What the task asks: Could you give the data below again, exactly and completely?

● ● ●

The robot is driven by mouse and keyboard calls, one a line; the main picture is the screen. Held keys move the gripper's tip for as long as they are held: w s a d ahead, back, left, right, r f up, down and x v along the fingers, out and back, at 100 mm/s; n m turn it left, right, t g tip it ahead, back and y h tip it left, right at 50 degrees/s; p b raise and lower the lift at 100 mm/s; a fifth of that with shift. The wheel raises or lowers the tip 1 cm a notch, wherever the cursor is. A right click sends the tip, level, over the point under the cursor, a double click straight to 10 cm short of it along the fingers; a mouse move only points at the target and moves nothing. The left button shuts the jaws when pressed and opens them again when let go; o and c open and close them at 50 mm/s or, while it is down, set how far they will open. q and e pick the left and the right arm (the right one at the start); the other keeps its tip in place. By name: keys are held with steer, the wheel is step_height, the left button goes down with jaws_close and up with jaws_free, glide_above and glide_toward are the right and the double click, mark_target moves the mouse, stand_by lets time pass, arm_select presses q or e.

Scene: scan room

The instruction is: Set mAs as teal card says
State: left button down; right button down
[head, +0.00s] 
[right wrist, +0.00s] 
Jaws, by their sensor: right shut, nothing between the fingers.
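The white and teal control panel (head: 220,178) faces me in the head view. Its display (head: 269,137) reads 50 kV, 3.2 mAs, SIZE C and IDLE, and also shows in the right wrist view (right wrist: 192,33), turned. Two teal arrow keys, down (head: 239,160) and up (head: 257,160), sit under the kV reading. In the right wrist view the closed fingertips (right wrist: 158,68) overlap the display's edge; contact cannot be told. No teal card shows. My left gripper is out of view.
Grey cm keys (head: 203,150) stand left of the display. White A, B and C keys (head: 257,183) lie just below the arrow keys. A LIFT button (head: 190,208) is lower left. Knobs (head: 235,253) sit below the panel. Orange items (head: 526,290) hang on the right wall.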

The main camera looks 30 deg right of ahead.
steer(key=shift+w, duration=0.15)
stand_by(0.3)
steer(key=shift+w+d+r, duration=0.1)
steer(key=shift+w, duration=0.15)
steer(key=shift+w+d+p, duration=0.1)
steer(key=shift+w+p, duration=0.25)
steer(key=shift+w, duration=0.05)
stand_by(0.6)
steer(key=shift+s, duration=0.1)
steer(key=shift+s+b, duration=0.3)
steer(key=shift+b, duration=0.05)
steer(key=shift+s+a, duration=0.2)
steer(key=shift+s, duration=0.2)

● ● ●

Result of this task:
The robot is driven by mouse and keyboard calls, one a line; the main picture is the screen. Held keys move the gripper's tip for as long as they are held: w s a d ahead, back, left, right, r f up, down and x v along the fingers, out and back, at 100 mm/s; n m turn it left, right, t g tip it ahead, back and y h tip it left, right at 50 degrees/s; p b raise and lower the lift at 100 mm/s; a fifth of that with shift. The wheel raises or lowers the tip 1 cm a notch, wherever the cursor is. A right click sends the tip, level, over the point under the cursor, a double click straight to 10 cm short of it along the fingers; a mouse move only points at the target and moves nothing. The left button shuts the jaws when pressed and opens them again when let go; o and c open and close them at 50 mm/s or, while it is down, set how far they will open. q and e pick the left and the right arm (the right one at the start); the other keeps its tip in place. By name: keys are held with steer, the wheel is step_height, the left button goes down with jaws_close and up with jaws_free, glide_above and glide_toward are the right and the double click, mark_target moves the mouse, stand_by lets time pass, arm_select presses q or e.

Scene: scan room

The instruction is: Set mAs as teal card says
State: left button down; right button down
[head, +0.00s] 
[right wrist, +0.00s] 
Jaws, by their sensor: right shut, nothing between the fingers.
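The white and teal control panel (head: 220,178) faces me in the head view. Its display (head: 269,137) reads 50 kV, 3.2 mAs, SIZE C and IDLE, and also shows in the right wrist view (right wrist: 192,33), turned. Two teal arrow keys, down (head: 239,160) and up (head: 257,160), sit under the kV reading. In the right wrist view the closed fingertips (right wrist: 158,68) overlap the display's edge; contact cannot be told. No teal card shows. My left gripper is out of view.
Grey cm keys (head: 203,150) stand left of the display. White A, B and C keys (head: 257,183) lie just below the arrow keys. A LIFT button (head: 190,208) is lower left. Knobs (head: 235,253) sit below the panel. Orange items (head: 526,290) hang on the right wall.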

The main camera looks 30 deg right of ahead.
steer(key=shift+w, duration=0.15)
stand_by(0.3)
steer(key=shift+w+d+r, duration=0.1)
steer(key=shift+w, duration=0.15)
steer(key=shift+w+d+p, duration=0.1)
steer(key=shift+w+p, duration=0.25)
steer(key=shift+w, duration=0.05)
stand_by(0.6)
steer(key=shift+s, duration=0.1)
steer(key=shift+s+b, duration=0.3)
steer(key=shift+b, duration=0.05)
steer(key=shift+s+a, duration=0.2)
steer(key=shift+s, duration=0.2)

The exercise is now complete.